**Listed entries**:
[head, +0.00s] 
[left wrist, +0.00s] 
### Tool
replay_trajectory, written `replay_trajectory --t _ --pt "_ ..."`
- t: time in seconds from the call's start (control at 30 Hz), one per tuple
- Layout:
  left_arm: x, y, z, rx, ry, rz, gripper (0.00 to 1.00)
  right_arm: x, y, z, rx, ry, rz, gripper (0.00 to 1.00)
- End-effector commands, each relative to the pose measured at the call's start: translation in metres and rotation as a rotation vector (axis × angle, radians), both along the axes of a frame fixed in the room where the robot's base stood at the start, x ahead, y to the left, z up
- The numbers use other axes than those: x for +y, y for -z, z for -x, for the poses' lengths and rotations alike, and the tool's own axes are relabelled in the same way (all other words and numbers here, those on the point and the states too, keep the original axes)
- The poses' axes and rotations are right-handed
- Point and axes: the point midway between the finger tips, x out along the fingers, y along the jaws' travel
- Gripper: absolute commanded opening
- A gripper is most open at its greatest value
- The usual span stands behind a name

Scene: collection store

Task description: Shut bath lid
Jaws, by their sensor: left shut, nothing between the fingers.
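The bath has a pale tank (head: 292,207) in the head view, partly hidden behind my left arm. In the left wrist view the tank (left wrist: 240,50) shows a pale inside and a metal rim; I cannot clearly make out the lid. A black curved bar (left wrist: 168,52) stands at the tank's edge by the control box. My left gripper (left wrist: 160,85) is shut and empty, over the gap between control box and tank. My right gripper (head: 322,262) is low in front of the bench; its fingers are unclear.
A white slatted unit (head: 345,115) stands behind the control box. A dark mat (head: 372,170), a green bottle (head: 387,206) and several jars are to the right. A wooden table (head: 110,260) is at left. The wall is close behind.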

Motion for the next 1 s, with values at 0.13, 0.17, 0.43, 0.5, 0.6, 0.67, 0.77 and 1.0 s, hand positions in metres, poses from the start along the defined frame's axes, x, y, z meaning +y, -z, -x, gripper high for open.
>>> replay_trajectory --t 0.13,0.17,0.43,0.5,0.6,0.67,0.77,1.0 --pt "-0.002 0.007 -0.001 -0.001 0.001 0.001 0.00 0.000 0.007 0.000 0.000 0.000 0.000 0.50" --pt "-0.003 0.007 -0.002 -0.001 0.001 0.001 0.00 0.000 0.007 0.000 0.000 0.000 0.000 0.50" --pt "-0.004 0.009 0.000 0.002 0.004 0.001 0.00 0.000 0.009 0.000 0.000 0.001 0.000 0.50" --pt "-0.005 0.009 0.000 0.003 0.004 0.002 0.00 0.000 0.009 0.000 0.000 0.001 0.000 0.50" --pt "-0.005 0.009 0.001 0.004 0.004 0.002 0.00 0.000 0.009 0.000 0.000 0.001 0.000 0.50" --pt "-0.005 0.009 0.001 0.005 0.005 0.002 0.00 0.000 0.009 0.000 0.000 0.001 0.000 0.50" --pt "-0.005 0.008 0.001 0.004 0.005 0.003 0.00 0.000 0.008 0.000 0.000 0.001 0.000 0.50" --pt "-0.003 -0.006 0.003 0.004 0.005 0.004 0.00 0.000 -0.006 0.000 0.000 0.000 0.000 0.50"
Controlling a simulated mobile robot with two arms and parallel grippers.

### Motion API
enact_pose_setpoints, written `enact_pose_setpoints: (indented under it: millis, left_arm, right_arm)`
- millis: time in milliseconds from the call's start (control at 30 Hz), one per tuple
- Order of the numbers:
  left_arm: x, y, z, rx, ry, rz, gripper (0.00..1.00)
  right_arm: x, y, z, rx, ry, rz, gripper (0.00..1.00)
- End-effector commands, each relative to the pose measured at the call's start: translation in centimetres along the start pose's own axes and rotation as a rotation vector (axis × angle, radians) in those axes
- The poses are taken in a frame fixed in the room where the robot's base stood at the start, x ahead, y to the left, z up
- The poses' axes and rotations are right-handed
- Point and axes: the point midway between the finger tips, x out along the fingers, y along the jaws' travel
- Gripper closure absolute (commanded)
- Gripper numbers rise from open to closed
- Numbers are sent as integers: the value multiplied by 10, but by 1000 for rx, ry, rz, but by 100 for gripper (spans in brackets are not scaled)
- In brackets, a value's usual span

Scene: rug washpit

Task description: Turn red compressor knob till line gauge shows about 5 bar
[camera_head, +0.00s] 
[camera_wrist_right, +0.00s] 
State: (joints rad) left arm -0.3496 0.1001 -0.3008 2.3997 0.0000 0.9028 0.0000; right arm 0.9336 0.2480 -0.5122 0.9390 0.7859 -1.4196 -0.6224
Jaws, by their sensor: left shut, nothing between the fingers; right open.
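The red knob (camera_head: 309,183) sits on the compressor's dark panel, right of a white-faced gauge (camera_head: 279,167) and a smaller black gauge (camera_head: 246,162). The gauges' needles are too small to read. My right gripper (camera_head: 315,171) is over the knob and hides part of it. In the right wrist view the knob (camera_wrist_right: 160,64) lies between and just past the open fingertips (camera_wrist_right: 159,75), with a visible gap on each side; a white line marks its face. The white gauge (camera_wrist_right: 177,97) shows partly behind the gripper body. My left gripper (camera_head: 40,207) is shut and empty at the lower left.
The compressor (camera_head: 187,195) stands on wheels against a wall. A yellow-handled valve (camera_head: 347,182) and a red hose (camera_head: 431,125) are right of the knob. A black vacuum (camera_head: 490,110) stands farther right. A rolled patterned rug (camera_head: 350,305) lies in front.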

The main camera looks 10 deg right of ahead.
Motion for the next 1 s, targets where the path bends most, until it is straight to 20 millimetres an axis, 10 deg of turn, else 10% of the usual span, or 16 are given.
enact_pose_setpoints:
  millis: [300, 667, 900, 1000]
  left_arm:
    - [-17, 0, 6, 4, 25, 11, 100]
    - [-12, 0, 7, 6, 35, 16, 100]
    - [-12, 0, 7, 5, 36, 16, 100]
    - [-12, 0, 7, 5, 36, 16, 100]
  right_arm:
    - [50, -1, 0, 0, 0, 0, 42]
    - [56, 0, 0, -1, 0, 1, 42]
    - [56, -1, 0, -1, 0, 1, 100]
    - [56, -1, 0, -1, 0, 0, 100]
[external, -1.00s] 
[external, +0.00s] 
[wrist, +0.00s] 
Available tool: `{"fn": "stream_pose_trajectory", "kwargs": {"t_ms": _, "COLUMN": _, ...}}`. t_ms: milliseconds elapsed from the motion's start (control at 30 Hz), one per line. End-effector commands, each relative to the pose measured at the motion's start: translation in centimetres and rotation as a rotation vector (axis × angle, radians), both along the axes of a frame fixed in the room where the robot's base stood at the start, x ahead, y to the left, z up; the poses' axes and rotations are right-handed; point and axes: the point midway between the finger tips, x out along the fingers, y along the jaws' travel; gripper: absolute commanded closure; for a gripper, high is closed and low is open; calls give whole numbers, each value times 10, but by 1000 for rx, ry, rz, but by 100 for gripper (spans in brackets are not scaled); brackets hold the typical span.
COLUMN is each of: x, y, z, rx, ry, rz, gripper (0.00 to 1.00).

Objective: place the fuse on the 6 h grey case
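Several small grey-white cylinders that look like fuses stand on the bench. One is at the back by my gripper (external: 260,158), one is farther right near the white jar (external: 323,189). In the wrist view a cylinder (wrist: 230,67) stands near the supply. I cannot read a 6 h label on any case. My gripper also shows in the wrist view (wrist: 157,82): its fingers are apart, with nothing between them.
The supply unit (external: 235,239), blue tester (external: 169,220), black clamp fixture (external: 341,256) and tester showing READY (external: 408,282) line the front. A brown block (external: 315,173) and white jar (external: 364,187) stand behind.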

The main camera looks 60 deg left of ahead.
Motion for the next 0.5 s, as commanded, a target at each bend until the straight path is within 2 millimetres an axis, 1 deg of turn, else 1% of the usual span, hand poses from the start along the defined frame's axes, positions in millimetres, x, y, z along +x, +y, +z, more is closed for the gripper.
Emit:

**Stated task**: Check each line of the records above for the word "description", then give the number of lines that have it, with no other words.

**Answer below**: 2